» What you have to do
Present every line in which the string "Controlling" appears.
--------------------------------------------------
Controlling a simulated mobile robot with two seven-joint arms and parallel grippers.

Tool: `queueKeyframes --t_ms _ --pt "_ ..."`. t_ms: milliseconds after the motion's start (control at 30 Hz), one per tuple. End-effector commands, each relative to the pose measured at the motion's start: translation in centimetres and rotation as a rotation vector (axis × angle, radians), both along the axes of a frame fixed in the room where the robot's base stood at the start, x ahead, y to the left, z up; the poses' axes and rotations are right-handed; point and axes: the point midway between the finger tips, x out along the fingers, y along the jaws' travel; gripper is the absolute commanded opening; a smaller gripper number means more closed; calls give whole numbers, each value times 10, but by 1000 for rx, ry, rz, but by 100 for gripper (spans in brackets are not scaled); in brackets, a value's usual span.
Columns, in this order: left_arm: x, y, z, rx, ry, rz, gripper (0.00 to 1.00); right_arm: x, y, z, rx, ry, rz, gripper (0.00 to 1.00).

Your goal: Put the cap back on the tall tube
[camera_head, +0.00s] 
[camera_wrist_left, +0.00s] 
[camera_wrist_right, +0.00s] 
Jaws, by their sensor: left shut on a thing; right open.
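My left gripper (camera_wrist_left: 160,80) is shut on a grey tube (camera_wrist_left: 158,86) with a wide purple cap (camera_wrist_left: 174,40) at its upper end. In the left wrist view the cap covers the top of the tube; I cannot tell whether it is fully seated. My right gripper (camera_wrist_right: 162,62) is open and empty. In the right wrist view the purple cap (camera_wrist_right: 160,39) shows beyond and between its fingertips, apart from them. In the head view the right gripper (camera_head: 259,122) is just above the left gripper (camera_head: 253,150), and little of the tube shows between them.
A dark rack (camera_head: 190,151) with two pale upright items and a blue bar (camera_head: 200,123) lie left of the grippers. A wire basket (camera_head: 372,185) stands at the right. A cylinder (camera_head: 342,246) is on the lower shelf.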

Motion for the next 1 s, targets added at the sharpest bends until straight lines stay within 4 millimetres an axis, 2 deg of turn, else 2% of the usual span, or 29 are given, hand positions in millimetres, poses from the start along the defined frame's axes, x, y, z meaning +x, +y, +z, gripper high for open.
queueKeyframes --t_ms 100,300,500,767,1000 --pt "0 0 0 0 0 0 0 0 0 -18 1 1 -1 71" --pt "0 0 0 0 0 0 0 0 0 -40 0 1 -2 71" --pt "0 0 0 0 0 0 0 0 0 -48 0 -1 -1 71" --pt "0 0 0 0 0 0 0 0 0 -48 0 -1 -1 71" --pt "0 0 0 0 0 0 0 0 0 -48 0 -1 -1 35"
--------------------------------------------------
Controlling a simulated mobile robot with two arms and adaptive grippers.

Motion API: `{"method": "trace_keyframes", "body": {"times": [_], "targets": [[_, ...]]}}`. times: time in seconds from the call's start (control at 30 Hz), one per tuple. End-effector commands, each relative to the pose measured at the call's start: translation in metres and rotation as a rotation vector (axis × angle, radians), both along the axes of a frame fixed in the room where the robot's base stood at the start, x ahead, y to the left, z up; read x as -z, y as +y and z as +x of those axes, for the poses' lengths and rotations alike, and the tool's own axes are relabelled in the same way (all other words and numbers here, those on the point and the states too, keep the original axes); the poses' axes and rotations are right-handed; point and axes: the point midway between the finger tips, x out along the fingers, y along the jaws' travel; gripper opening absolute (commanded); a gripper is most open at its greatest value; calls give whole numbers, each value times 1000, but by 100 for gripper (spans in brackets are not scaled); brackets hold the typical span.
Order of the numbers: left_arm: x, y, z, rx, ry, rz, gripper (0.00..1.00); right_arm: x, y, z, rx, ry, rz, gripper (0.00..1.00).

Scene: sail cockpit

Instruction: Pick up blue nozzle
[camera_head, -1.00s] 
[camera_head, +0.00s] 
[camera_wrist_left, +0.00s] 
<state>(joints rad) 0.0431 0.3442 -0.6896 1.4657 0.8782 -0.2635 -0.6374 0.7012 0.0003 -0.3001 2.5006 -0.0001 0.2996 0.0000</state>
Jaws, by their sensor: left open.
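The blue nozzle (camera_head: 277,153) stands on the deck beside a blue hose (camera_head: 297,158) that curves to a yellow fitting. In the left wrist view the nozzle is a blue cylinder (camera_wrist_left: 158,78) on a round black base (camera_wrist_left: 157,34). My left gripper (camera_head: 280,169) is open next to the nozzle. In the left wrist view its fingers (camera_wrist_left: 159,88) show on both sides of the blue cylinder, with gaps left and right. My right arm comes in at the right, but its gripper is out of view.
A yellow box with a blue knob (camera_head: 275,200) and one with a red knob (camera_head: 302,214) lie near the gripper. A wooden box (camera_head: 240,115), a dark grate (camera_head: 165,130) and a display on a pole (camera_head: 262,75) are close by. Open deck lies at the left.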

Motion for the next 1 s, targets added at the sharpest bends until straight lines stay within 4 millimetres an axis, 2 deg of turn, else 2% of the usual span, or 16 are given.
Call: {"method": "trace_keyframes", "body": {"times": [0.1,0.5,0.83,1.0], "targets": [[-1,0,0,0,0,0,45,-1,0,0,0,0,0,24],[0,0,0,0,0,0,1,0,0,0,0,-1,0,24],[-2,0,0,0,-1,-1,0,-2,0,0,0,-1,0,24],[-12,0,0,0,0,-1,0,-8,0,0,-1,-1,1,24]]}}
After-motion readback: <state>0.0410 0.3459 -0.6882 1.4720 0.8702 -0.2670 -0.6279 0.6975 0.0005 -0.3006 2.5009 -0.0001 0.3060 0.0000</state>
--------------------------------------------------
» Response for this exercise
Controlling a simulated mobile robot with two seven-joint arms and parallel grippers.
Controlling a simulated mobile robot with two arms and adaptive grippers.

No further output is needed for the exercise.